The PVA transmits frame data using DMA. To minimize the overhead of DMA bandwidth, especially for I/O-bound tasks, and to reduce system latency, the recommendation is to use fusing-adjacent PVA operators in a single operation. This eliminates the intermediate data transfer process, allowing for effective utilization of internal computing power by reducing data synchronization times.

This PVA function in low-power mode demonstrates a pedestrian detection pipeline that relies solely on PVA.

Data Flow

image1

In the previous graph, a PVA module is introduced in the pipeline. It receives the YUV frames from NvStreams, performs pre-processing, and runs the Yolo-fastest model to detect pedestrians,and then performs post-processing. When pedestrians are detected, the PVA module triggers the Encode module to encode the YUV frames to the H.264/H.265 format and saves them to local files.

The “Resize” operator is required because it needs a larger scaling ratio than the fused PVA “Remap” operator.

The operations of the fused PVA remap operator include remapping, resizing, and color conversion. These operations are fused into a simple operation for better performance.

The PVA-based Yolo-fastest model serves as the inference model for pedestrian detection. The PVA has the capability to run special AI models for inference, which helps offload the GPU or DLA resources.

To enable this feature, complete the following steps:

  1. Ensure the cameras whose resolution and output image format meet the requirements are connected.

  2. Copy libcupva_host.so.2.6, libcupva_host_utils.so.2.6, and libpva_low_power.so to the target device and ensure that the files are in the same folder with the nvsipl_multicast binary. These files are in Docker under samples/e2e-solution/lib/gen3/.

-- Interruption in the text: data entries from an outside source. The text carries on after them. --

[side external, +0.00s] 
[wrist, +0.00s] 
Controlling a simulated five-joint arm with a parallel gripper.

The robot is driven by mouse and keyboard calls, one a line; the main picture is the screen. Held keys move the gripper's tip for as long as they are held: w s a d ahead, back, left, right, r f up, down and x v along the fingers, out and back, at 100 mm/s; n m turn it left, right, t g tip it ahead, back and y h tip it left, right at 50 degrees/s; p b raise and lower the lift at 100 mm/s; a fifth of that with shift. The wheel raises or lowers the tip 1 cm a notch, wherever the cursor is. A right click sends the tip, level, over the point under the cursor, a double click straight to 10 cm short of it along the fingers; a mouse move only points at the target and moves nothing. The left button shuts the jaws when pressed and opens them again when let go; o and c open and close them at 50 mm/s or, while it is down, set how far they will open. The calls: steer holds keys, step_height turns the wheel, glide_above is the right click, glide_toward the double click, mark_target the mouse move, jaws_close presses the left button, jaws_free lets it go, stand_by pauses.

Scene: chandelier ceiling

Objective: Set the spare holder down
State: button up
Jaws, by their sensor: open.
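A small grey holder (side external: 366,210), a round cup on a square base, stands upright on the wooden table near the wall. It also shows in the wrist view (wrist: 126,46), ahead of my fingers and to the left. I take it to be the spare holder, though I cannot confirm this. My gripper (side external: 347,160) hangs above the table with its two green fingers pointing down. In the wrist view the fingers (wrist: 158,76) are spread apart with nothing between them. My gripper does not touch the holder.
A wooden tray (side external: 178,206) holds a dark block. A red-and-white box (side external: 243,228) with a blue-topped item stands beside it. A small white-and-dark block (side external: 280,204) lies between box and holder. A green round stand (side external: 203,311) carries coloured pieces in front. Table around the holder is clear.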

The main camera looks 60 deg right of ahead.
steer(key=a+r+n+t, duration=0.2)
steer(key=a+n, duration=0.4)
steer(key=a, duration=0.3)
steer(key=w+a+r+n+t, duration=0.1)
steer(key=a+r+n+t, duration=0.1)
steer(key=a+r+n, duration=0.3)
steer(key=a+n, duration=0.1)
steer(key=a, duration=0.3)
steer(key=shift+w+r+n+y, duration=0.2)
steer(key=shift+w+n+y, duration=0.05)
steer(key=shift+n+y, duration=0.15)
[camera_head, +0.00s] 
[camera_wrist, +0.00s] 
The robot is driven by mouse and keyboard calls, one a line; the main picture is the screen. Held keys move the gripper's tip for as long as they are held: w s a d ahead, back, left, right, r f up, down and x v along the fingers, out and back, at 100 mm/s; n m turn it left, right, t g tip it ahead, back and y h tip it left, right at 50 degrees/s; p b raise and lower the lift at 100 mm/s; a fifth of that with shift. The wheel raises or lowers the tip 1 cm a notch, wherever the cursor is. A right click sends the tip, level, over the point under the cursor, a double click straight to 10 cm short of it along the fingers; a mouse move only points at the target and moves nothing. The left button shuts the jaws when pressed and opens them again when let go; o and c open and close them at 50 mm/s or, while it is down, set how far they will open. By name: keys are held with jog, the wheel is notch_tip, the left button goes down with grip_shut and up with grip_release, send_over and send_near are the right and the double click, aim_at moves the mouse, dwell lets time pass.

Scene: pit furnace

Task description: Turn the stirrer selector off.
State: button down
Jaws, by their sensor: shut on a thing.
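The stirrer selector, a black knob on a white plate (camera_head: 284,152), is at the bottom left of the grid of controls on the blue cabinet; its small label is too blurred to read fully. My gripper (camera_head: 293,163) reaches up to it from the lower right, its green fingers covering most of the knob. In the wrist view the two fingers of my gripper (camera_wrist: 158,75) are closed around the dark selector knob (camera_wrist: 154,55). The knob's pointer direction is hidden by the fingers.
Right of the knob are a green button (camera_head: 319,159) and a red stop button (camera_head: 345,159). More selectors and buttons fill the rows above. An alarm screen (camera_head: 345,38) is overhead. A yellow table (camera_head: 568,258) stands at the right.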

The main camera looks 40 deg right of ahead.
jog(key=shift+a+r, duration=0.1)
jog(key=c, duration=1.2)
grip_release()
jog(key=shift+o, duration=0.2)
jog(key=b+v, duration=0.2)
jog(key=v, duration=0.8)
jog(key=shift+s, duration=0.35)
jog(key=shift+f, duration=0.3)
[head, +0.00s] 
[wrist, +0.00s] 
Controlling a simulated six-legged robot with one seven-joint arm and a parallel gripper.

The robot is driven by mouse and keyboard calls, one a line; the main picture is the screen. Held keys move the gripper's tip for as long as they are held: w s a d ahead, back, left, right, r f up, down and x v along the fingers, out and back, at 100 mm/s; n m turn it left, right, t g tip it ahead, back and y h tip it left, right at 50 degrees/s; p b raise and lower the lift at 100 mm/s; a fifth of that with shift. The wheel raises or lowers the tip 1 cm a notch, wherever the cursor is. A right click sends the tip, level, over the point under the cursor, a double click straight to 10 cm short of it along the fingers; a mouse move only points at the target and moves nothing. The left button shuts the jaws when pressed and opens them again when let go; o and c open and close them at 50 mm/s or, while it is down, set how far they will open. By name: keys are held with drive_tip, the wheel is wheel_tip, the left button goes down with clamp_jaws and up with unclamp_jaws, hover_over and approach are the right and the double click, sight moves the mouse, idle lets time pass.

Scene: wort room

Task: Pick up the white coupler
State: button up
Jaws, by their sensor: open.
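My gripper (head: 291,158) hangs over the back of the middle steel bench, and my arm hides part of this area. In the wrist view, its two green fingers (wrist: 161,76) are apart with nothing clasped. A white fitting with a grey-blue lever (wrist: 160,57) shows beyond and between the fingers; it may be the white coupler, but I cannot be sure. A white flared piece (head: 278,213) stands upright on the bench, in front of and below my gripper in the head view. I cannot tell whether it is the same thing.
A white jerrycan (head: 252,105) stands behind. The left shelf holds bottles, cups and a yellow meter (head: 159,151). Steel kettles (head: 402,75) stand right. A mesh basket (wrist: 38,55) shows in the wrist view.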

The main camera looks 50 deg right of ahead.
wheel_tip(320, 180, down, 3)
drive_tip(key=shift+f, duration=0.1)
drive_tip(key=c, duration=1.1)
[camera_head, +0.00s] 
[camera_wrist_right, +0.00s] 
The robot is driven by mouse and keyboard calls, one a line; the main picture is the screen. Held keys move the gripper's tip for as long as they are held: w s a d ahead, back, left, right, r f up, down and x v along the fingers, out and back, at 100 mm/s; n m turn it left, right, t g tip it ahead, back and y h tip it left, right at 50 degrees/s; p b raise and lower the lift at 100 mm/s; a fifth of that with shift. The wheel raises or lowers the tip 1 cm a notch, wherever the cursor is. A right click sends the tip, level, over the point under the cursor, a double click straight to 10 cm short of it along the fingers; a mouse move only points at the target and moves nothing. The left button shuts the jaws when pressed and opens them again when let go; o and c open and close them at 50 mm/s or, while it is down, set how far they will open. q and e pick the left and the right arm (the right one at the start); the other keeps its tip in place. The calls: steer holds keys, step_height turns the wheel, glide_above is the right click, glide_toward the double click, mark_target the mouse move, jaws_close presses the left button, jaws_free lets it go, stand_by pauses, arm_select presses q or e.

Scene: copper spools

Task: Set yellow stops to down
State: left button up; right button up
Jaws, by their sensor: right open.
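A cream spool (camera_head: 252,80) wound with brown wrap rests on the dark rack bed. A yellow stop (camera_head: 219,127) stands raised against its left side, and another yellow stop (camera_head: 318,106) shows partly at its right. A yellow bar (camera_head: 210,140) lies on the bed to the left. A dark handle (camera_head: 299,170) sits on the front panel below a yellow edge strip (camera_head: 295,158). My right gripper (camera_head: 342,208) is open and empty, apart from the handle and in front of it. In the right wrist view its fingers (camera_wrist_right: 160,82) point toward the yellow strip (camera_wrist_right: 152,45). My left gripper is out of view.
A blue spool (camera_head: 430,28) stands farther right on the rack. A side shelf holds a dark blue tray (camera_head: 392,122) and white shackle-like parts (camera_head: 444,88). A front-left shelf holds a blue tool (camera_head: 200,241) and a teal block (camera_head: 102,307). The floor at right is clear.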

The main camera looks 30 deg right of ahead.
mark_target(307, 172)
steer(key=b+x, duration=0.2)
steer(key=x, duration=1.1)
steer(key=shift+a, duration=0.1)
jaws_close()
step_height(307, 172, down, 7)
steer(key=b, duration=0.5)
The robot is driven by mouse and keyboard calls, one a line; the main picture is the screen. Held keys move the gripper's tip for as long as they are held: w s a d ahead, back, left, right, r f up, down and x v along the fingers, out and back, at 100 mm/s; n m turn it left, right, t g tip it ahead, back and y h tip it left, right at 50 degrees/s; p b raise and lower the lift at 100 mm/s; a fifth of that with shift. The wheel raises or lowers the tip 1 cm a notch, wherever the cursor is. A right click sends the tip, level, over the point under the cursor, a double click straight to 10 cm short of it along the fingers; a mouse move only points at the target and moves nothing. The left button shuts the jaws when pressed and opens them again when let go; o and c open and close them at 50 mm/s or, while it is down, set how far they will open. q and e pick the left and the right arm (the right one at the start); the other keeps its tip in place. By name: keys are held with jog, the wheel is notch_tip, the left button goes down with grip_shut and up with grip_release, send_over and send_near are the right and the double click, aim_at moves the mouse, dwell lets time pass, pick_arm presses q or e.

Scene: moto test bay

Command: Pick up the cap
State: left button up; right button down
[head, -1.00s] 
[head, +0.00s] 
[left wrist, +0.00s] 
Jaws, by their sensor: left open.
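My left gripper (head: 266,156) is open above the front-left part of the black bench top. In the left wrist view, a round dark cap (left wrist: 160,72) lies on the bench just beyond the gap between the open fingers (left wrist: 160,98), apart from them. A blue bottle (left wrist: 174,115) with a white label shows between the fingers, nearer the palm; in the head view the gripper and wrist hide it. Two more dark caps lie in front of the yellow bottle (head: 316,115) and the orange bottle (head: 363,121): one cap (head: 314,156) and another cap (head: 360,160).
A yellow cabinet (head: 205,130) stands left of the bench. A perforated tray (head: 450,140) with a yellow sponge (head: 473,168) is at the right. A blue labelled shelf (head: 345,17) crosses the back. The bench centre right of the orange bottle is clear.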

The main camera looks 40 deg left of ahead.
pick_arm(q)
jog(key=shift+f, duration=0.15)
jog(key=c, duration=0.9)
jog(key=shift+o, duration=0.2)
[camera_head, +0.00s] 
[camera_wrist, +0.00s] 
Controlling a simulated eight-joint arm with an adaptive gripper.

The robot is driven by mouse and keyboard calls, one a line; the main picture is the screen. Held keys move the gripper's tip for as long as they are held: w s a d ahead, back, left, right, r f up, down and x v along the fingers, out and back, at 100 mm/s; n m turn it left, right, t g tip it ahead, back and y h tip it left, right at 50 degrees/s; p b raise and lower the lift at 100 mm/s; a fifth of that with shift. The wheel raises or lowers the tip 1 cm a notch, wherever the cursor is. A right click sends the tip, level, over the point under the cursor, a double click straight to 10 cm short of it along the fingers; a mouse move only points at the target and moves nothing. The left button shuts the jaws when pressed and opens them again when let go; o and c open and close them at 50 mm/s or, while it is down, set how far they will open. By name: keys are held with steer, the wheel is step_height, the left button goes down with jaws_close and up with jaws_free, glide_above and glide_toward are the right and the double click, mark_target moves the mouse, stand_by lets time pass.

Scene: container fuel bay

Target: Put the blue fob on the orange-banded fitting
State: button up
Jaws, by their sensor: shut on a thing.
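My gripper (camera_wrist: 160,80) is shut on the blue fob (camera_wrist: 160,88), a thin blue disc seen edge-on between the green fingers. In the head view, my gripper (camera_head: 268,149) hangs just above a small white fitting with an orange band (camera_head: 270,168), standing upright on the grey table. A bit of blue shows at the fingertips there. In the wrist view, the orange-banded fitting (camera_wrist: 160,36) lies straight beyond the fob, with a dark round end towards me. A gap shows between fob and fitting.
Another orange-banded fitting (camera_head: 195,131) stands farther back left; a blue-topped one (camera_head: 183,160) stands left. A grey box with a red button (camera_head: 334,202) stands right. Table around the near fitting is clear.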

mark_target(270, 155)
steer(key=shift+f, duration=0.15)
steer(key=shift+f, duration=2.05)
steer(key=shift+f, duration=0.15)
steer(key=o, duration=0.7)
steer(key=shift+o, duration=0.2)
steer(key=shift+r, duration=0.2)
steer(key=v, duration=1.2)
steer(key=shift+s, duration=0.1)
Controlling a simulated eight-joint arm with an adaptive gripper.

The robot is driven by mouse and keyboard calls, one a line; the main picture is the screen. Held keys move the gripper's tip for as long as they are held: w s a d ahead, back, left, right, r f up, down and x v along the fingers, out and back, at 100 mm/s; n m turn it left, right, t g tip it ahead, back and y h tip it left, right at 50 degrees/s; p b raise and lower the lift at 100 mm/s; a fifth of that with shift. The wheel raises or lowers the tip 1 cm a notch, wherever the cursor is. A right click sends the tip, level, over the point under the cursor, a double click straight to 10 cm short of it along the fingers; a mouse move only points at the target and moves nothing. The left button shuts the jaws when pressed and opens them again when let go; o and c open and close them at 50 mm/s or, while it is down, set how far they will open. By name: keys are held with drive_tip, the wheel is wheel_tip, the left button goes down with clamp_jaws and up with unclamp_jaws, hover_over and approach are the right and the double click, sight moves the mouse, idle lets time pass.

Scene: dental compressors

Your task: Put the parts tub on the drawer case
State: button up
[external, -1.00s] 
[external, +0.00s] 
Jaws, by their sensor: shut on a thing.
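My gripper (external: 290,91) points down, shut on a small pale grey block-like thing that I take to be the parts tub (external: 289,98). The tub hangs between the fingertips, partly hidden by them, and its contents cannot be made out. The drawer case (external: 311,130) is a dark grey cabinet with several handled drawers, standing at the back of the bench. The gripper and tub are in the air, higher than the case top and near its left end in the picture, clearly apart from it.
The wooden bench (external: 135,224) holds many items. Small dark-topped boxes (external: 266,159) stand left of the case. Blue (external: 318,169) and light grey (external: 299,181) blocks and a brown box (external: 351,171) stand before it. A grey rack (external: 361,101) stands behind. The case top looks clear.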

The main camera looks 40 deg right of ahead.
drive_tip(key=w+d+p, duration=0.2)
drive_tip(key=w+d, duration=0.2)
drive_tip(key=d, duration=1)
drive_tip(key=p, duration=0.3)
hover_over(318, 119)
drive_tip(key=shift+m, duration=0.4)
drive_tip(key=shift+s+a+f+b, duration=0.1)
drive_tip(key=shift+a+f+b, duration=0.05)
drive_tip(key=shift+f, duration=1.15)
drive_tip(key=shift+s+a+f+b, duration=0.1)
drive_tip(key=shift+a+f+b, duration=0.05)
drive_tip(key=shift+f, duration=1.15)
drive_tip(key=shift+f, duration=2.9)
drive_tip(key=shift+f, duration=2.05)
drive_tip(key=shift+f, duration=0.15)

  3. Create a sub-folder named data in the current folder and copy the following files into the folder: - boundingBox.txt - XY_FixPtMap.raw - XY_UV_FixPtMap.raw - XY_FixPtMap_Resize.raw - XY_UV_FixPtMap_Resize.raw

    These files can be found in Docker under samples/e2e-solution/multicast/features/low_power_mode/data/.

  4. Add the path of the above library files to the environment variable LD_LIBRARY_PATH.

    export LD_LIBRARY_PATH=${LD_LIBRARY_PATH}:${PWD}
    
  5. Enable PVA Authority.

    echo 0 | sudo tee /sys/kernel/debug/pva0/vpu_app_authentication
    
  6. Run the NvSIPL_Multicast application.

Constraints#

  • PVA authority is required to enable this feature.

  • The PVA uses fixed-map files to resize or undistort the input image.Now only cameras with resolution of 1920x1536 and isp output format of yuv420p or NV12 are supported. If the camera modules have different resolutions, please contact NVIDIA to request the corresponding map files.

  • This feature is not currently supported in QNX.